■ **Data provided**
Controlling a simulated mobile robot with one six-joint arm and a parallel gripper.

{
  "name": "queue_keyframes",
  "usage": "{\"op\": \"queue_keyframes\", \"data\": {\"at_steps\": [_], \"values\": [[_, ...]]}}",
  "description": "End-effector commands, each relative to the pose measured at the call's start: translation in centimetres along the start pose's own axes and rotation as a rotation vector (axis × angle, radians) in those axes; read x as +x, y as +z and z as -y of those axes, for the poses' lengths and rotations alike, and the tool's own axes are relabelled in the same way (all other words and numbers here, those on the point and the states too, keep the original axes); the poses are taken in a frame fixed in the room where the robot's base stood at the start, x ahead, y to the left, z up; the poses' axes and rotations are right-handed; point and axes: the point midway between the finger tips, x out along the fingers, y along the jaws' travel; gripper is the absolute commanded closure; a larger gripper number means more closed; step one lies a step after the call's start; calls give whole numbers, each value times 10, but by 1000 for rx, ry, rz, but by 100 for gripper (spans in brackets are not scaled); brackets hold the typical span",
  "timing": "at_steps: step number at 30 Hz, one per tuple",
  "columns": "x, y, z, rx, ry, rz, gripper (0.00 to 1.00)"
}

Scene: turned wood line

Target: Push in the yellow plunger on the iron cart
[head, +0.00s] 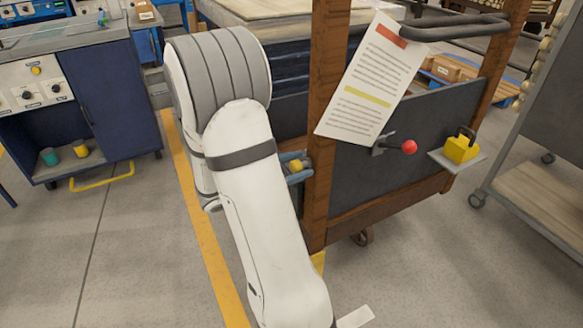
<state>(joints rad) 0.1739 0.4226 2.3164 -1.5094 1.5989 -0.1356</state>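The iron cart (405,165) has brown posts and dark side panels. A small round yellow plunger (296,166) shows at the left side of its near post. My gripper (297,167) seems to be the pair of blue-grey prongs just above and below the plunger. My white arm hides the rest of the gripper and the wrist. I cannot tell whether the prongs touch the plunger or grip it.
A red-knobbed lever (408,147) and a yellow block with a black handle (461,148) are on the cart's side. A paper sheet (372,80) hangs above them. A blue cabinet (115,100) stands left and a rack (545,150) right. Open floor lies in front.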

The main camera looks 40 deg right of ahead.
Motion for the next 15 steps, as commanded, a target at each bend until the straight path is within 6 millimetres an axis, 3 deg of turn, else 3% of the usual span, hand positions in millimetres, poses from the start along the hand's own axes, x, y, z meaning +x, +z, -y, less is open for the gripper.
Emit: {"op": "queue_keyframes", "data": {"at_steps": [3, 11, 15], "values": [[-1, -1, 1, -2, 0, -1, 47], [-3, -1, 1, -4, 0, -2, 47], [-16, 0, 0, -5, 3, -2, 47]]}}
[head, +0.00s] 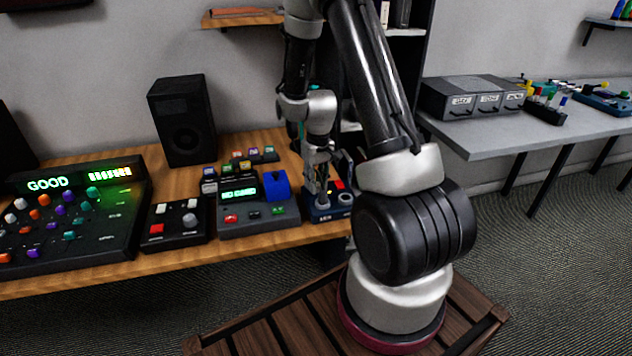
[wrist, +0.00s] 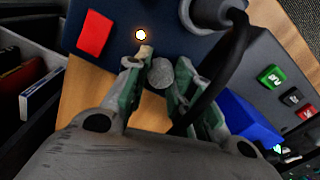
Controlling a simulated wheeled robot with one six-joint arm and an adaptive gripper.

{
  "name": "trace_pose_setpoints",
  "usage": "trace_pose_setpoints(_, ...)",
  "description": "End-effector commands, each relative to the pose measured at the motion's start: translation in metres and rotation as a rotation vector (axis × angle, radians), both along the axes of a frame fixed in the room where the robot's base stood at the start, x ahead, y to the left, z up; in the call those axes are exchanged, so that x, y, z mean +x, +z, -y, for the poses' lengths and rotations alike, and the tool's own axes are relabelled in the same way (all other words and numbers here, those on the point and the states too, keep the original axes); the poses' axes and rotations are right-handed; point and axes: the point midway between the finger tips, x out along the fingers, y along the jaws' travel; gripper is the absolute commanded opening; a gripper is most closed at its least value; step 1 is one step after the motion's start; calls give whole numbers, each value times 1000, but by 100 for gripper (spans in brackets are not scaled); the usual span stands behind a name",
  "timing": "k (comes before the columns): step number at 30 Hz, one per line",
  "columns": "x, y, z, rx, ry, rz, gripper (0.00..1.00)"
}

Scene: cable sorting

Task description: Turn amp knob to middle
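The amp is a dark blue box (head: 322,212) on the wooden desk, partly behind my arm in the head view. Its blue face (wrist: 165,30) fills the top of the wrist view, with a red block (wrist: 95,33) and a small glowing light (wrist: 140,35). A short grey round knob (wrist: 160,72) sits at the near edge of that face. My gripper (wrist: 163,68) has one fingertip close on each side of this knob and appears closed around it. My gripper (head: 320,188) is also low over the amp in the head view. The knob's pointer mark cannot be made out.
A larger grey round part (wrist: 205,12) and a black cable (wrist: 215,75) are close on the right. A grey device with a blue block (head: 277,185) stands left of the amp. A black speaker (head: 182,120) and mixer (head: 70,220) are further left.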

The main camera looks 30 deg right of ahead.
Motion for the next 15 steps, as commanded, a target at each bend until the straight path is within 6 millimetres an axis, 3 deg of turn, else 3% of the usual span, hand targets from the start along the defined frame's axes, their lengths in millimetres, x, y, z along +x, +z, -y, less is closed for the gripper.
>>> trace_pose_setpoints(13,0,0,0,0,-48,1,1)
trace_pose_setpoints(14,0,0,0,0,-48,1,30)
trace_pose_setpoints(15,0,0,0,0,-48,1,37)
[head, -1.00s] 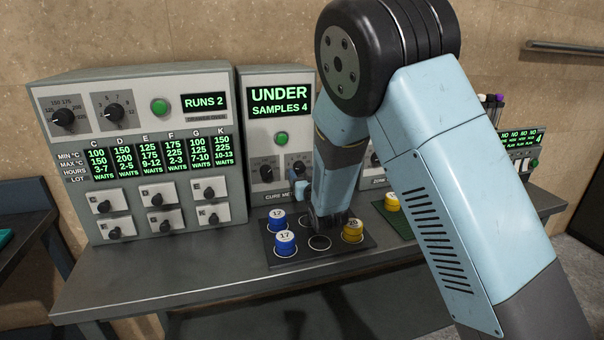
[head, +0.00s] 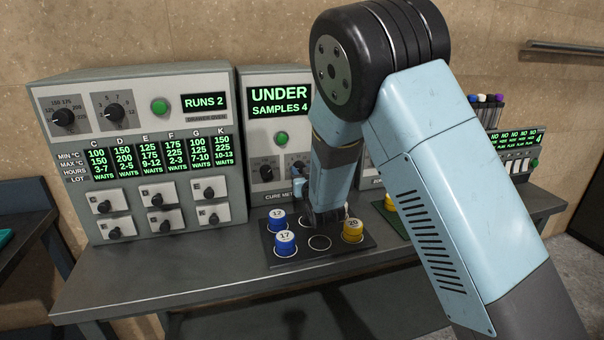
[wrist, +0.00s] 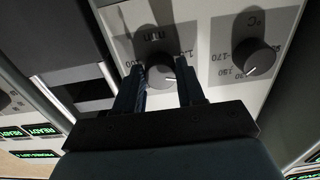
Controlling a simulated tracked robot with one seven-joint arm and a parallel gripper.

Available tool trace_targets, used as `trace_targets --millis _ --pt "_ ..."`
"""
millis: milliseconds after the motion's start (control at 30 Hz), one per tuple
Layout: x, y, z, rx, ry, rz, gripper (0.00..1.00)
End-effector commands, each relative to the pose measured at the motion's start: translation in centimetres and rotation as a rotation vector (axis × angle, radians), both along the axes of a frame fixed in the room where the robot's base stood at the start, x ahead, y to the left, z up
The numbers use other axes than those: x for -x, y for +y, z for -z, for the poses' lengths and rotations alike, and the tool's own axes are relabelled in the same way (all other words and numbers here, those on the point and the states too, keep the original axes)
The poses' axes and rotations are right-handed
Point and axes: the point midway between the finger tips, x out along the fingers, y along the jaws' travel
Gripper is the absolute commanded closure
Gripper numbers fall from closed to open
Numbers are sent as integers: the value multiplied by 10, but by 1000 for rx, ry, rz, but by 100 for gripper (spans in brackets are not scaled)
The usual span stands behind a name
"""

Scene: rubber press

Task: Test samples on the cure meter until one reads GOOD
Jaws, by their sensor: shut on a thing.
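The cure meter (head: 252,150) stands on the bench, and its screen (head: 279,101) reads UNDER, SAMPLES 4. My gripper (wrist: 160,76) is closed around the "min" knob (wrist: 158,72) in the wrist view, one finger on each side. The °C knob (wrist: 254,57) is beside it, free. In the head view my arm hides the fingertips. Blue sample 12 (head: 277,219), blue sample 17 (head: 285,243) and yellow sample 20 (head: 352,231) sit on the dark tray (head: 300,262). An empty ring (head: 319,242) shows at its front; my arm hides part of its back.
A large panel unit (head: 150,150) on the left reads RUNS 2 and WAITS for several lots. A yellow sample (head: 390,203) on a green mat (head: 402,230) is partly hidden by my arm. Tubes (head: 485,105) and a small unit (head: 515,140) stand right. The bench front is clear.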

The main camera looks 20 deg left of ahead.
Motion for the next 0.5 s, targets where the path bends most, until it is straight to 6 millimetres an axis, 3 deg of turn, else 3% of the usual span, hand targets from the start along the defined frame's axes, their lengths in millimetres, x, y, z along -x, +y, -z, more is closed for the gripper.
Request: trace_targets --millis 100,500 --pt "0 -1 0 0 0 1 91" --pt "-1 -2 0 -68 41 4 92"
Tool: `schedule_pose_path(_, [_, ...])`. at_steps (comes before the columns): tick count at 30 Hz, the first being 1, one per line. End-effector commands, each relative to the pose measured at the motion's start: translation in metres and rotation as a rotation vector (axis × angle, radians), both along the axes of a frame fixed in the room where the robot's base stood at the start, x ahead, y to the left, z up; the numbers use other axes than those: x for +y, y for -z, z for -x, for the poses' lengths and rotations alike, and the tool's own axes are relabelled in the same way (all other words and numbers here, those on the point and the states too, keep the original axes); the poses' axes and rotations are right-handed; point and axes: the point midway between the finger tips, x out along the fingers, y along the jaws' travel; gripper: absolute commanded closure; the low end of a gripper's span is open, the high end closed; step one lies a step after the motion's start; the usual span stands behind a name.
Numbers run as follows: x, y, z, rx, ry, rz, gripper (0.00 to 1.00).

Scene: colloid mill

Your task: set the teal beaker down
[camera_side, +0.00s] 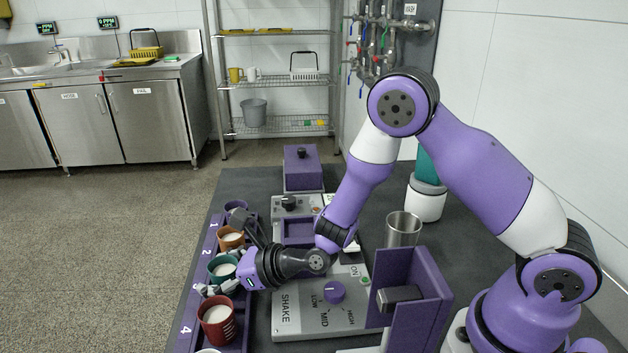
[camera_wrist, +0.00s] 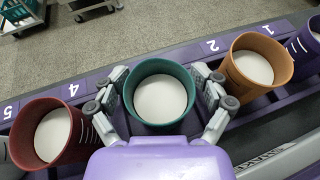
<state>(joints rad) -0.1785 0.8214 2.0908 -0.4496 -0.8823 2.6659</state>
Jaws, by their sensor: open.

■ **Task prompt**
Please give back only the lines between the first line of the entries and the line with "at the call's", both ends included, word for word.

■ **Answer below**
Controlling a simulated mobile robot with one six-joint arm and a parallel gripper.

{
  "name": "queue_keyframes",
  "usage": "{\"op\": \"queue_keyframes\", \"data\": {\"at_steps\": [_], \"values\": [[_, ...]]}}",
  "description": "End-effector commands, each relative to the pose measured at the call's start: translation in centimetres along the start pose's own axes and rotation as a rotation vector (axis × angle, radians) in those axes; read x as +x, y as +z and z as -y of those axes, for the poses' lengths and rotations alike, and the tool's own axes are relabelled in the same way (all other words and numbers here, those on the point and the states too, keep the original axes); the poses are taken in a frame fixed in the room where the robot's base stood at the start, x ahead, y to the left, z up; the poses' axes and rotations are right-handed; point and axes: the point midway between the finger tips, x out along the fingers, y along the jaws' travel; gripper is the absolute commanded closure; a larger gripper number means more closed; step one lies a step after the call's start; calls give whole numbers, each value times 10, but by 1000 for rx, ry, rz, but by 100 for gripper (spans in brackets are not scaled); brackets hold the typical span",

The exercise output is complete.